### MATERIAL PROVIDED
• • • •

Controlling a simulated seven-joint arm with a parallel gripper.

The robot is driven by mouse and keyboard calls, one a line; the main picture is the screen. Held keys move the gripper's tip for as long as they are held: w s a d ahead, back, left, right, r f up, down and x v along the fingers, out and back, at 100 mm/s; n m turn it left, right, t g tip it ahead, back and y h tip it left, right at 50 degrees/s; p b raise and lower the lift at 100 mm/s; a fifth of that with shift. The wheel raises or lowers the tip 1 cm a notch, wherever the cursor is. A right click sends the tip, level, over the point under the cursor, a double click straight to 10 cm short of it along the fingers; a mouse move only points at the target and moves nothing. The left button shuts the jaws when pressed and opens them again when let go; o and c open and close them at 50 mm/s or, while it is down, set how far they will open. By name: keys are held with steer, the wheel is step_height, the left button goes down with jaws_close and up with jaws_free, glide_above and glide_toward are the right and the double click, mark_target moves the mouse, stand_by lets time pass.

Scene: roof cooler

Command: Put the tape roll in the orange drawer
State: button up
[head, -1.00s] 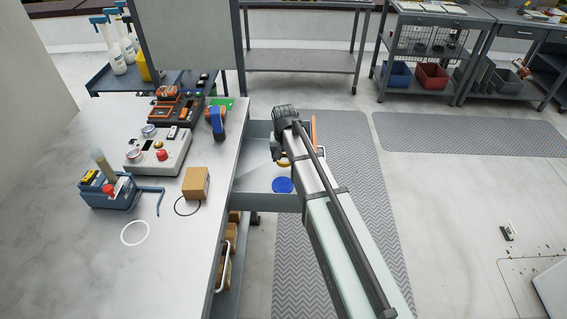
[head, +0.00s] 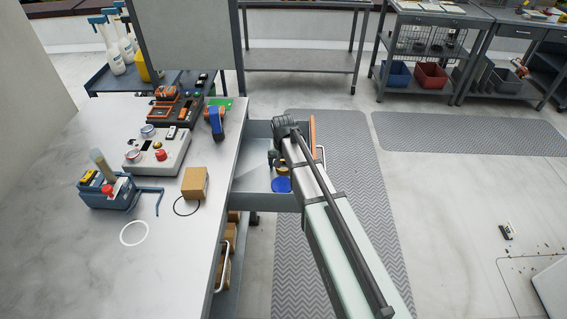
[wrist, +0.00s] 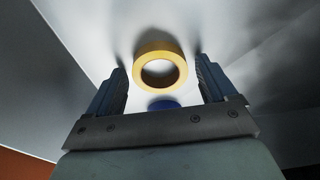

• • • •

### GIVEN REQUEST
Please set down each line of the data above exactly as written, without the pictures.

### ANSWER TO THE TASK
Controlling a simulated seven-joint arm with a parallel gripper.

The robot is driven by mouse and keyboard calls, one a line; the main picture is the screen. Held keys move the gripper's tip for as long as they are held: w s a d ahead, back, left, right, r f up, down and x v along the fingers, out and back, at 100 mm/s; n m turn it left, right, t g tip it ahead, back and y h tip it left, right at 50 degrees/s; p b raise and lower the lift at 100 mm/s; a fifth of that with shift. The wheel raises or lowers the tip 1 cm a notch, wherever the cursor is. A right click sends the tip, level, over the point under the cursor, a double click straight to 10 cm short of it along the fingers; a mouse move only points at the target and moves nothing. The left button shuts the jaws when pressed and opens them again when let go; o and c open and close them at 50 mm/s or, while it is down, set how far they will open. By name: keys are held with steer, the wheel is step_height, the left button goes down with jaws_close and up with jaws_free, glide_above and glide_toward are the right and the double click, mark_target moves the mouse, stand_by lets time pass.

Scene: roof cooler

Command: Put the tape roll in the orange drawer
State: button up
[head, -1.00s] 
[head, +0.00s] 
[wrist, +0.00s] 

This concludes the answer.